Но в целом мне кажется важно, что, благодаря краудфандингу, появилась у многих слушателей возможность поддержать любимую музыку. Мы ведь уже говорили о том, что сейчас можно качать музыку бесплатно, таким образом, музыкант, раздавая музыку, может остаться без средств для того, чтобы продолжать творчество. Если мы не будем поддерживать любимых музыкантов, то просто рано или поздно лишимся своей любимой музыки. Это просто арифметика, но удивительно как много людей не понимают таких простых вещей.

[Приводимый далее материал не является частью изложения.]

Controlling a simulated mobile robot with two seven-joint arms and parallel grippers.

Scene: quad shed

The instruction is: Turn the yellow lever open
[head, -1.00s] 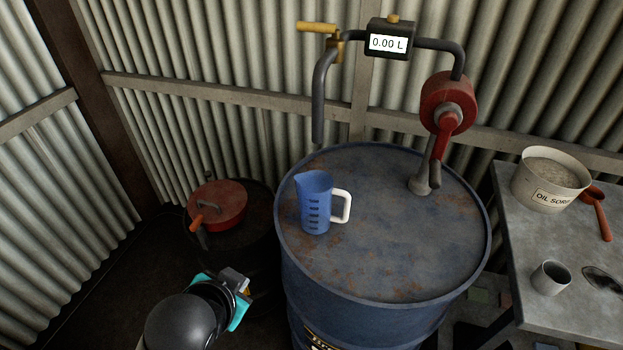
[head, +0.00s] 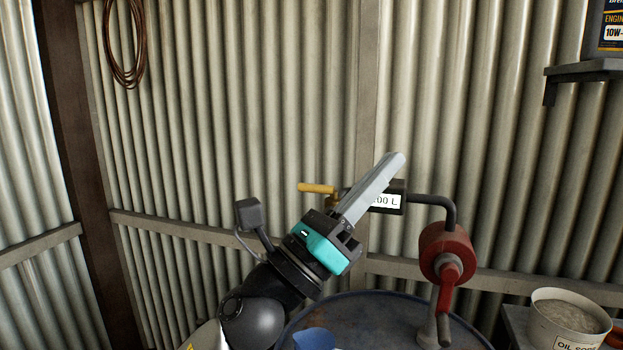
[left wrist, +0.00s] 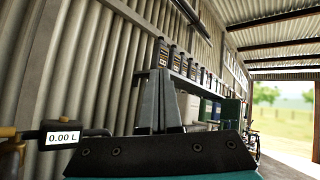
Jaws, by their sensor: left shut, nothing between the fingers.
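The yellow lever (head: 318,188) sticks out to the left from the pipe, left of the meter (head: 387,200). The part of the valve near the meter is hidden behind my left gripper in the head view. My left gripper (head: 396,160) is shut and empty, pointing up and to the right, in front of the meter in that view. In the left wrist view, the closed fingers (left wrist: 160,90) point upward, and the meter (left wrist: 62,137) shows at the left with a reading of 0.00 L. A piece of the yellow lever (left wrist: 8,131) shows at the left edge. My right gripper is not in view.
The red pump (head: 447,252) stands on the blue drum (head: 380,312). The top of the blue jug (head: 314,339) shows at the bottom edge. A tub (head: 568,320) is at the lower right. A shelf (head: 585,71) with an oil container is at the upper right.

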Кстати говоря, это касается не только музыки, но и экологии, например. И когда мы выезжаем на природу, мы не должны только брать, а отдавать тоже важно, иначе рано или поздно это закончится экологической катастрофой. Человек по природе своей, он как некоторые микробы – жадный, бездумный, он стремится беспрерывно потреблять, пользоваться, пользоваться, пока то, чем он пользуется, не умрет. Это, конечно, страшно. В этом смысле мы должны бороться с этим в себе. Когда я приезжаю в дикие места и вижу эти тонны мусора, банки, я в какой-то момент просто впадаю в мизантропию. Люди приехали на природу, потому что красиво им нравится воздух, озеро, дикое место, они получили удовольствие, и потом испортили место, цинично загадили. А в следующий раз приедут к этому мусору, поморщатся от брезгливости и примутся искать еще одно не тронутое место.
Так бывает и с музыкой. Я видел, как некоторые прекрасные талантливые музыкальные проекты просто на глазах буквально угасали, при всей их популярности, просто потому, что они не смогли сами себя содержать и окупить, при этом на разных сайтах их музыку качали тысячи слушателей и оставляли комментарии в духе: «Как здорово!» «Как потрясающе!». Эта ситуация одностороннего использования — порочна и неправильна. И поэтому хорошо, что есть такие способы музыканту не вылететь в трубу с очередной записью. Это важно, потому что иначе мы можем однажды проснуться в абсолютно фальшивом коммерческом музыкальном мире радио и телевидения, а реально хорошие проекты исчезнут.
— Замечательный альбом «Vetvi» удивил обращением к русской культуре, особенно после шаманского «Oikоumene». Какие еще национальные мотивы есть в планах для обыгрывания?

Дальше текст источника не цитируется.